Had Griffey come out for batting practice, he would’ve been greeted warmly by the fans who were there at that point. I spent the entire pregame period standing over the Reds dugout, and every player who emerged got a warm welcome from the dozens standing in that area. The truly boorish fans don’t show up two hours before the game. Griffey didn’t need to avoid the pregame fans.

As for those who come to a game to jeer the opposition, I find them to be the idiotic ones. It’s a waste of money to pay ballpark prices simply to get on the case of an opposing player. Personally, I won’t do it. In college, I cringed at the student section tradition of yelling, “SUCKS!” when the opposing team’s starting lineup was announced at basketball games. I was at a hockey game on campus once when a fan of the visiting team berated our goalie by making comments about his mother, who had died a few years earlier. In a small arena, where everyone — including the goalie himself and any family he did have there — could hear, those of us near the fan in turn berated him. “Oh, I’m sorry,” he said, cowardly. “I didn’t know.” Of course you didn’t know, which is why you should keep your jeering to what happens on the ice — or the field or the court.

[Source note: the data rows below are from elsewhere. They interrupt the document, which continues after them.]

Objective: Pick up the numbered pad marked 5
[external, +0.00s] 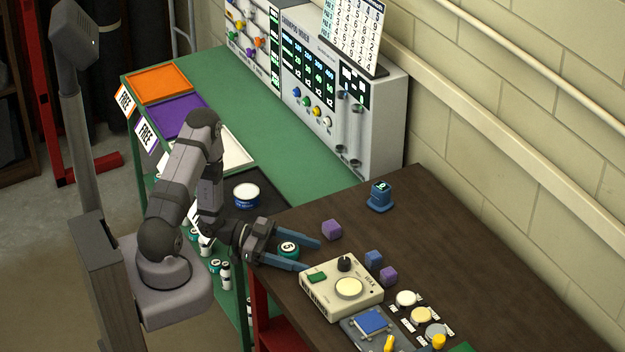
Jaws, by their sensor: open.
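The numbered pad marked 5 (288,247) is a small round teal piece with a white top and a dark numeral. It appears near the left edge of the dark wooden table (450,232). My gripper (311,256) is open, with its blue fingers pointing right. One finger passes on the far side of the pad and the other on the near side, so the pad appears between them. I cannot tell whether either finger touches it, or the exact height of the fingers.
A purple cube (332,230) is just beyond the fingertips. A blue stand (380,197) is farther back. The table's right side is mostly clear.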

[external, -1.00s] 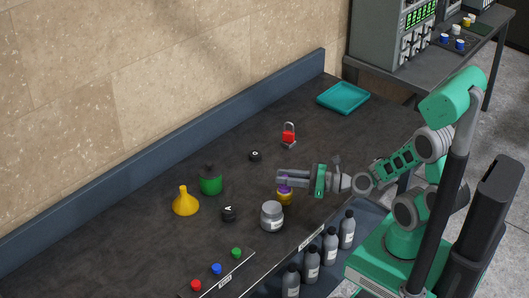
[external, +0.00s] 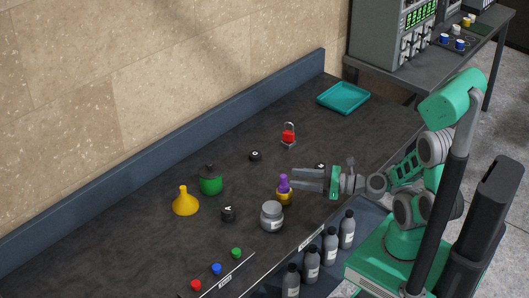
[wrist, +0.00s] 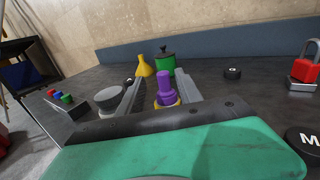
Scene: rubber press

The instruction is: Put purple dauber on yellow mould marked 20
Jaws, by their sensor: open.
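The purple dauber (external: 283,184) stands upright on a yellow mould (external: 284,198) on the dark bench; no number on the mould is readable. In the wrist view the dauber (wrist: 165,88) rises between my fingers, with a little of the yellow mould (wrist: 178,102) showing below it. My gripper (external: 293,179) is open and empty, just to the right of the dauber in the external view, with its fingers pointing toward it. The dauber stands clear of both fingers. The mould's lower part is hidden in the wrist view.
A grey jar (external: 271,216) stands close in front of the mould. A yellow funnel (external: 185,202), a green pot (external: 210,181), a red padlock (external: 289,135) and black lettered discs (external: 228,213) are around it. A teal tray (external: 343,97) lies farther back, and grey bottles (external: 330,246) line the front.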

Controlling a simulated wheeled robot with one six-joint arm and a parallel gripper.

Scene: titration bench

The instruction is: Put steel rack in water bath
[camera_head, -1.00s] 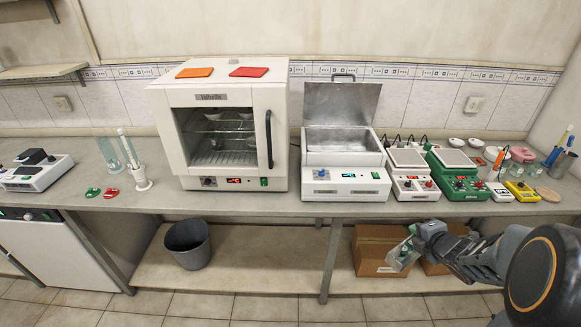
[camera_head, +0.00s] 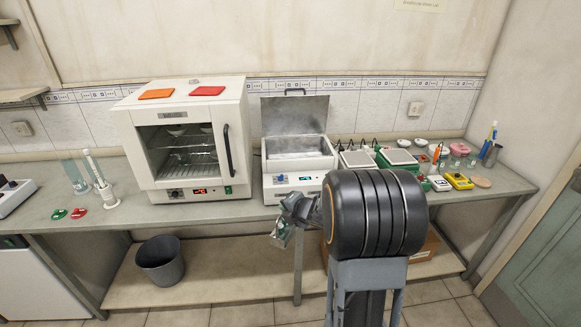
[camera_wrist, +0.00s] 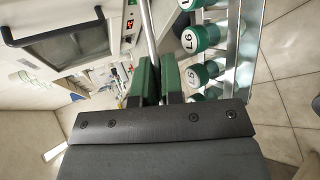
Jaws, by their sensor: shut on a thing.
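My gripper (camera_head: 292,207) is in front of the bench, below the height of its top. In the wrist view its green-padded fingers (camera_wrist: 157,80) are shut on a thin metal bar of the steel rack (camera_wrist: 245,65). The rack carries several tubes with green caps, two marked L5 and L6. In the head view the rack (camera_head: 281,236) is small and hangs tilted below the gripper. The water bath (camera_head: 296,182) is a white box on the bench, behind and above the gripper. Its metal lid stands open and its steel basin (camera_head: 300,146) shows.
A white oven (camera_head: 190,140) stands left of the bath. Stirrers and a balance (camera_head: 397,157) stand to its right, partly hidden by my arm. The bench's front edge (camera_head: 240,216) lies between gripper and bath. A grey bin (camera_head: 161,262) stands below at left.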

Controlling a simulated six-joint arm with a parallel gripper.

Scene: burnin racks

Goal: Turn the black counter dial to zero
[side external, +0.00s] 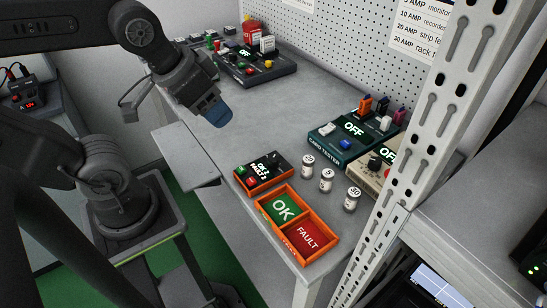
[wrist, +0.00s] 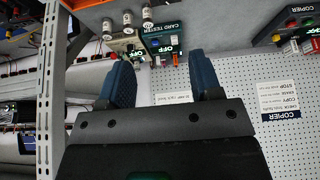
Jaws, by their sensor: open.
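A small orange-and-black counter box (side external: 263,174) stands near the table's front edge. Its display reads OK and FAULT counts, with a green and a red button at its left; I cannot clearly make out a dial on it. A black knob (side external: 375,162) shows on the beige box (side external: 370,178) at the right, partly behind the rack post. My gripper (side external: 216,112) is above the table, up and left of the counter box and apart from everything. In the wrist view its blue fingers (wrist: 164,78) are spread with nothing between them.
An orange tray (side external: 261,207) with OK and FAULT compartments lies in front of the counter box. Three labelled jars (side external: 327,180) stand beside it. The teal card tester (side external: 335,145) reads OFF. A perforated post (side external: 440,95) rises at the right. The table's middle (side external: 275,115) is clear.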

So I never said anything about Griffey’s family, or his role as a father and son. I was a bit shortsighted about his absence from on-field batting practice, and I regret that, but I’m not — and you have to love the use of capitalization here (or rather, caps lock) — “MEAN, SELFISH, RUDE.”

But the two best things about anonymous hate comments are these: First, if you so choose, you can make fun of the poster all you want, because you’re not hurting anyone with a public profile; it’s just a faceless, nameless bloke at a keyboard, and the only one who will know it is the poster him- or herself. The second is that, by the end of their comments, they almost always turn out to be exactly what they accuse you of being.